Really good work. Conclusion is 2passperiod don't work correcty or perhaps that we don't understand correctly 2passperiod fonction ... ??? ...

off topic, but, did you had to quote that much text, and the whole graph?
The Sheep of DEATH
QUOTE
by Garf
I'm wondering if we'll now get people who refuse to upgrade "because the new encoder doesn't support VBR 2pass".

starkly contrasts with this:
QUOTE(Ivan Dimkovic @ May 4 2006, 17:05) *

This is not a product for novices, this is a product for people that know exactly what they want to accomplish. Of course, our quality settings are optimized to give best quality for a given bit-rate / quality levels, but it is up to the user to decide what size he wants, and what additional methods he would wish to use in the process (e.g. 2-pass, optimizing for streaming, etc...)


It seems these potential complaints would arise from the complete novices, and thus it would make no difference whether or not they upgrade, seeing as the usability of the codec for them is very low in the first place. A piece of software is designed for an intended audience/userbase, and as Ivan stated, this particular CLI codec does not aim for a novice userbase.
Also, in reference to my previous post requesting these promised "additional methods [the user] would wish to use in the process" be exposed; the removal of the 2-pass VBR option--despite 2-pass VBR being verifiably (and theoretically) quite useless--would undermine the control that the expert user has over the encoding process, a process in which the user is expected to know full well what he's doing and what to expect of the encoder.
Making the encoder novice-friendly at the expense of the freedom of the "pro" user does little to fulfill the codec's aforementioned professional userbase.
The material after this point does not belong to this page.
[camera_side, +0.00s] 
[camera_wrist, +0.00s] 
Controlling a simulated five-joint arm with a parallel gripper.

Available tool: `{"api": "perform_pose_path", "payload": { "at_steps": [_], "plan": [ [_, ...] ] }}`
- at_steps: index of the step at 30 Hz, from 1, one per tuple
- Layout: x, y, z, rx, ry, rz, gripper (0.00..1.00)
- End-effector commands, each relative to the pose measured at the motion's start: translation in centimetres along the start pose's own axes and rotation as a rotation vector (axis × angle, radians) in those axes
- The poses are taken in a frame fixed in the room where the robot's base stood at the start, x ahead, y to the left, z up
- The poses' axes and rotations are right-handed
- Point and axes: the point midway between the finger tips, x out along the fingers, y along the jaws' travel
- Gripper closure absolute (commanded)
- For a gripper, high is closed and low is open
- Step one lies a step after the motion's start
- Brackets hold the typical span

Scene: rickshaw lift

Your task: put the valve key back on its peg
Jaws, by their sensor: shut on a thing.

In fact, as of late, the encoder has become decidedly more novice-friendly and less open to expert configuration. For instance, the PNS option has vanished. It is now frowned upon to set even the AAC profile, the #1 determining factor in the resulting AAC's playback on external hardware/devices. I'm not saying or even implying that this is "wrong" or "bad" in any way, though; I'm simply saying that the target audience now appears to be quite different than that which was initially stated. I certainly wouldn't mind seeing that Vorbis-like "advanced options category" I suggested come to life wink.gif
Garf
You are making things way too complicated. When we say "advanced users", we mean people who are able to use a commandline encoder, and don't need a shiny GUI, but can, for example, figure out how to encode with foobar2000. The kind of people who have been complaining so heavily for years here that they have to download the entire Nero suite just to get a 1M encoder.

The encoder internals are not meant to be tweakable from the outside for users, and if it depends on me, they will never be outside the sheer necessary things (like LC vs HE-AAC).

I don't trust 99% of the "advanced" users to use these settings correctly, and the past with lamelines and everything (and even this thread) clearly show that it is a bad idea to expose them.

<hat and cape on>
I'm in a position where I can steer history so we do not end up downloading a garbled 192kbps SBR+PS L/R stereo tune from an artists website, and I will take my responsibility to stop it from happening, at least with Nero AAC smile.gif
</hat and cape off>
[JAZ]
QUOTE(The Sheep of DEATH @ May 8 2006, 17:13) *

... the removal of the 2-pass VBR option--[...] --would undermine the control that the expert user has over the encoding process, a process in which the user is expected to know full well what he's doing and what to expect of the encoder.


Garf didn't say that he is going to disable a wrongly used setting. He is going to disable a setting that doesn't work in the first place.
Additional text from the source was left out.